The rules of agreement are much more open-ended. Credibility is important. Arguments may be emotional and may include enticing benefits and emoluments. Arguments do not have to be strictly logical. We may use various psychological and sociological tools of influence, including consistency or social proof or scarcity. We may do favors for you and influence you to like us. The goal is to gain agreement.
Physics is more like chess. Rhetoric is more like poker.
In chess, we first need to know the rules and the pieces. After that, logic takes over and guides our efforts.
In poker, we need to know the rules and the cards and the people. Thinking logically is important. But reading people is probably more important.
Physics is about the past. Rhetoric is about the future.

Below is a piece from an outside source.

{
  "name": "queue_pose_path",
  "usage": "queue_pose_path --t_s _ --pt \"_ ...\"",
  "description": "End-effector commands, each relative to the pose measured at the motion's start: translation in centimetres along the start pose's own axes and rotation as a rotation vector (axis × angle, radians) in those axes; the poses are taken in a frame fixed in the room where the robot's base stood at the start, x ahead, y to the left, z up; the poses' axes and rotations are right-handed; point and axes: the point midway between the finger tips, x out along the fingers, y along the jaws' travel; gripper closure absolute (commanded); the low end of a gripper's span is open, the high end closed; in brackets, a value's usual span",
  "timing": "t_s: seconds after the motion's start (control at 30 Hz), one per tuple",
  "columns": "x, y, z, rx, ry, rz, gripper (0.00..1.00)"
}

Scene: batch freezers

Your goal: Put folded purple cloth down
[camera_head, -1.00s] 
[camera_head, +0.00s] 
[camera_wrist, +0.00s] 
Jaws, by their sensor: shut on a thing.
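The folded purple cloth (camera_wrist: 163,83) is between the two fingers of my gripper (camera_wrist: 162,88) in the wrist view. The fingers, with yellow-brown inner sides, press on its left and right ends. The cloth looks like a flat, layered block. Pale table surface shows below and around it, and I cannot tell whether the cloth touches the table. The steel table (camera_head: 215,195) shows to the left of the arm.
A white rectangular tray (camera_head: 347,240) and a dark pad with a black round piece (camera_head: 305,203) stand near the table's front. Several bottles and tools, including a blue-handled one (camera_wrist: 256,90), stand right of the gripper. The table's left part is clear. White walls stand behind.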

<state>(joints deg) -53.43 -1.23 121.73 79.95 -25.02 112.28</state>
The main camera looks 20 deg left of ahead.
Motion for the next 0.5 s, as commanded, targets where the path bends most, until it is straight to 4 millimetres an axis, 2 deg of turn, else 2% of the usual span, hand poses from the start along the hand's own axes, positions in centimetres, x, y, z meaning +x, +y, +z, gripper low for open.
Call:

Physics explains what happened. Rhetoric probes what will happen. If we can argue without anger, we can consider and evaluate all possible options. We can evaluate benefits and possibilities. We can decide what’s fair and what’s not fair. We can agree on the best possible course of action.
Of course, we can’t prove that we’ve made the best choice. But the process of considering, evaluating, arguing, and influencing, gives us a better chance of success than any other alternative.
The act of reaching an agreement also improves our chances of future success. As Lincoln noted, a house divided against itself cannot stand. The opposite is not necessarily true. A house united in agreement may not stand … but it has a much better chance than a house divided.
So, which discipline is more important to our future: physics or rhetoric? Physics has brought us awe-inspiring insights into the world around us. It has also given us the knowledge to destroy the world. Rhetoric, on the other hand, has taught us to argue without anger, gain agreement, and move people to action. Physics is about knowledge. Rhetoric is about wisdom. Physics could destroy the world. Rhetoric could possibly – just possibly – save it.